(Data from robot episodes)
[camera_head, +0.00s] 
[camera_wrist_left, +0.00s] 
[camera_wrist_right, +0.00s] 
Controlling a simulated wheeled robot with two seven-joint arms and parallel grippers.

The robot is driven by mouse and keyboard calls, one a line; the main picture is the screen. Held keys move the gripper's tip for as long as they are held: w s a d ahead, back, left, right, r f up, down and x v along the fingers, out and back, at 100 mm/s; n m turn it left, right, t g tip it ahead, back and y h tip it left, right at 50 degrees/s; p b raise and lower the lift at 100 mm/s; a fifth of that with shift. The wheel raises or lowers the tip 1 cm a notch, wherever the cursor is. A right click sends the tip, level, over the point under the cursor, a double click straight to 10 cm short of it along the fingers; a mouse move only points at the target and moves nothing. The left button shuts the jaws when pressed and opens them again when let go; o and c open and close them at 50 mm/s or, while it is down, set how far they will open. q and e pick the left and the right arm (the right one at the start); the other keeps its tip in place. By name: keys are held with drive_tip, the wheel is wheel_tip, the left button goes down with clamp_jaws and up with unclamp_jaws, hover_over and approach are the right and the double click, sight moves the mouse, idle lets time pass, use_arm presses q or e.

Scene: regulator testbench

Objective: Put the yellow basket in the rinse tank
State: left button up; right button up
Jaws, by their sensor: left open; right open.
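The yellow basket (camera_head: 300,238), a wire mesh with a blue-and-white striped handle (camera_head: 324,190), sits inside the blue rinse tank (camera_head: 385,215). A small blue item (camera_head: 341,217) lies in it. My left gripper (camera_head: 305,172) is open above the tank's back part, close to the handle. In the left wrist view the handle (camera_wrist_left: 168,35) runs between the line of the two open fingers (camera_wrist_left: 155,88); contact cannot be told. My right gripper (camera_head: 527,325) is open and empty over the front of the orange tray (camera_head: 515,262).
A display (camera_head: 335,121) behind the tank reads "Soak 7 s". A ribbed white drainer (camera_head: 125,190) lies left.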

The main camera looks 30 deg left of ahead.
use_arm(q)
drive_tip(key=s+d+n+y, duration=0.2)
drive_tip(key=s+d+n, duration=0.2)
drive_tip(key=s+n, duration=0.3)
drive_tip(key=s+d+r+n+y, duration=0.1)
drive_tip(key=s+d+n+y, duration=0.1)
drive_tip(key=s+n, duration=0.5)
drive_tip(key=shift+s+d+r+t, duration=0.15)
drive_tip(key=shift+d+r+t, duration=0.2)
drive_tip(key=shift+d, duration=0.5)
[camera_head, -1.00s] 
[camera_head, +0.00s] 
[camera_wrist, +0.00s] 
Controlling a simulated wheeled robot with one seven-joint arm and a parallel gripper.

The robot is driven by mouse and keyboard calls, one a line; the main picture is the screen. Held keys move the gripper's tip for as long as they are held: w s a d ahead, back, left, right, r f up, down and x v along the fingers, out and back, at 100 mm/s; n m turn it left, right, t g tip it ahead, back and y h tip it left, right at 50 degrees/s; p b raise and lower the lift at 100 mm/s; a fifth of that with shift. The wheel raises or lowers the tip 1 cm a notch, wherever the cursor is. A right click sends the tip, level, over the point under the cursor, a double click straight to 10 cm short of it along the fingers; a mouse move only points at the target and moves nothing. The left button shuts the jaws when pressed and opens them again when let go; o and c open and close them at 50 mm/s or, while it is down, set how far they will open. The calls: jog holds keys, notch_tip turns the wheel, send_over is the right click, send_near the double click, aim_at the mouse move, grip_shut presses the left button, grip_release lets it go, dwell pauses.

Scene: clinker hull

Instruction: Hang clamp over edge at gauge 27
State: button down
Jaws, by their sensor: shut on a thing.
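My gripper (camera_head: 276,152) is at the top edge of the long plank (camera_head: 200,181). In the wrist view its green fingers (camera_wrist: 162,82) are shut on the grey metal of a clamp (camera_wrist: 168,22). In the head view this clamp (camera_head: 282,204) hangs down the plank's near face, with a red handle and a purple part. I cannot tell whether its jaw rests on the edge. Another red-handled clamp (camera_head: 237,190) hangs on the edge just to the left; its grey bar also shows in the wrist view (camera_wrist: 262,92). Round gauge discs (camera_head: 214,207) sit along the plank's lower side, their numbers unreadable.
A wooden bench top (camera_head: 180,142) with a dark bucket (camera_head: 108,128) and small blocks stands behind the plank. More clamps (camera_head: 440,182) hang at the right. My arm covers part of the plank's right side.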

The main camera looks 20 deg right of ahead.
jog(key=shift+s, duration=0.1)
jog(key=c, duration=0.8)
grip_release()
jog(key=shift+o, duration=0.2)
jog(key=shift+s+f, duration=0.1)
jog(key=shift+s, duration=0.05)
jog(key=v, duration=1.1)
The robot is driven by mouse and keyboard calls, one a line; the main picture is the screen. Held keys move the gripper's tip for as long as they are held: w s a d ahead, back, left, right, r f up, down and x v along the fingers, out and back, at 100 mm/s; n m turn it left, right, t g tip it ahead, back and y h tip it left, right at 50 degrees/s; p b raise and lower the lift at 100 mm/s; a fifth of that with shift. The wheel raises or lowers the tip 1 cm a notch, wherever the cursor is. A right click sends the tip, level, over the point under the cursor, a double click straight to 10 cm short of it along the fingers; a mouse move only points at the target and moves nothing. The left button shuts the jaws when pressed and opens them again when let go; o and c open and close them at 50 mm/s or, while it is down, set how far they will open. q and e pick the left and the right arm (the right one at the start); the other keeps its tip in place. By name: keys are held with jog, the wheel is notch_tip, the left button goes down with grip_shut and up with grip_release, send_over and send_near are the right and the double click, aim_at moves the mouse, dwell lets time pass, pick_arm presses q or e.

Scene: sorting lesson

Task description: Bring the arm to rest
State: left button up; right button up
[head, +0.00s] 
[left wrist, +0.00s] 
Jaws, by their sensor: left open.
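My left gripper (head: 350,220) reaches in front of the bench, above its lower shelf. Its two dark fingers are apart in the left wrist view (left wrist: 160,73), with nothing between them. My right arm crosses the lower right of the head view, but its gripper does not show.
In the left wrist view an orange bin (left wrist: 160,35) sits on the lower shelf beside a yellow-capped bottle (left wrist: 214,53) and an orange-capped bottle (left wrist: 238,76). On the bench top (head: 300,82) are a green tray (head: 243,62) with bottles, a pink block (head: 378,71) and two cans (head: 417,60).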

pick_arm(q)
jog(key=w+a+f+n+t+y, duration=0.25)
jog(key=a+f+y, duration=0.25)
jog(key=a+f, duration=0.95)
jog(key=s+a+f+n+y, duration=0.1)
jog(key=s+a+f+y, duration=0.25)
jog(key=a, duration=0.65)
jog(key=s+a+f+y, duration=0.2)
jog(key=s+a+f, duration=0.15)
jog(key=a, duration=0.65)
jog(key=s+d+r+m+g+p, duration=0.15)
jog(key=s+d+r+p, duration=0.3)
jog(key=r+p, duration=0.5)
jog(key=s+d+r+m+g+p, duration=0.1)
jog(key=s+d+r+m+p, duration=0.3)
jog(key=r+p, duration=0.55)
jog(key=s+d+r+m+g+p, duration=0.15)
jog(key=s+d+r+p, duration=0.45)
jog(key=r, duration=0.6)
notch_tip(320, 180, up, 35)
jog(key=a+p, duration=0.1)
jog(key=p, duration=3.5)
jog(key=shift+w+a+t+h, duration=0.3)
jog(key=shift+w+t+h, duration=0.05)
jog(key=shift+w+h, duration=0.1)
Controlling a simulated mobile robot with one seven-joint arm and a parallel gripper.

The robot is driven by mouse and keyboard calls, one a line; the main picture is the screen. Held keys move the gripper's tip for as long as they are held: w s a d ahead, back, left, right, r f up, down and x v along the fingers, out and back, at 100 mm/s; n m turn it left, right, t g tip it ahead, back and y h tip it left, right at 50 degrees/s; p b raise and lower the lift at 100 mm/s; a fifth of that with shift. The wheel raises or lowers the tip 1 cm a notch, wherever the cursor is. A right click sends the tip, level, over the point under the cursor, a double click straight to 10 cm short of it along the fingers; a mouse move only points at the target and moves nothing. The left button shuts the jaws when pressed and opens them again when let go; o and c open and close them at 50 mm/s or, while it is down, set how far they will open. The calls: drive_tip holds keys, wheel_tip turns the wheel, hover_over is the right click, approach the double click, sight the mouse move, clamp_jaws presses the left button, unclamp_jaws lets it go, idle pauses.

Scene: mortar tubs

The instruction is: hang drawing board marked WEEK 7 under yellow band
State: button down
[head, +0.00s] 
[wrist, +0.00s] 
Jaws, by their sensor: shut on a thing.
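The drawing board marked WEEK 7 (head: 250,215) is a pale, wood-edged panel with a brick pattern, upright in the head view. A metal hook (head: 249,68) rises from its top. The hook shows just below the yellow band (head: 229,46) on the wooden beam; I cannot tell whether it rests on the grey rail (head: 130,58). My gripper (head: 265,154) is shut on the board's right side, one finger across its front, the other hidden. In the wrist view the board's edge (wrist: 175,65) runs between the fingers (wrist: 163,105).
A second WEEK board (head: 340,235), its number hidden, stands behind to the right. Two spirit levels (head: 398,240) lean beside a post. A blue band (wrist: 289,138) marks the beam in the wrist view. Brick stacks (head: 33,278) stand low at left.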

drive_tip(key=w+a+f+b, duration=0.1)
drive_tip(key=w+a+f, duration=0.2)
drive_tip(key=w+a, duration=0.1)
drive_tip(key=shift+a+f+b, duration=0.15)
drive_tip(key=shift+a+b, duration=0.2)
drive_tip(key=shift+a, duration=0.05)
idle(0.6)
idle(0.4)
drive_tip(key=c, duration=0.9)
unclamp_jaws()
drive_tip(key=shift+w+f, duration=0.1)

EXERCISE: Retype verbatim the lines that run from the line containing "[camera_wrist_right, +0.00s]" to the line containing "Controlling a simulated wheeled robot with two", both inclusive, and no others.

REPLY:
[camera_wrist_right, +0.00s] 
Controlling a simulated wheeled robot with two seven-joint arms and parallel grippers.

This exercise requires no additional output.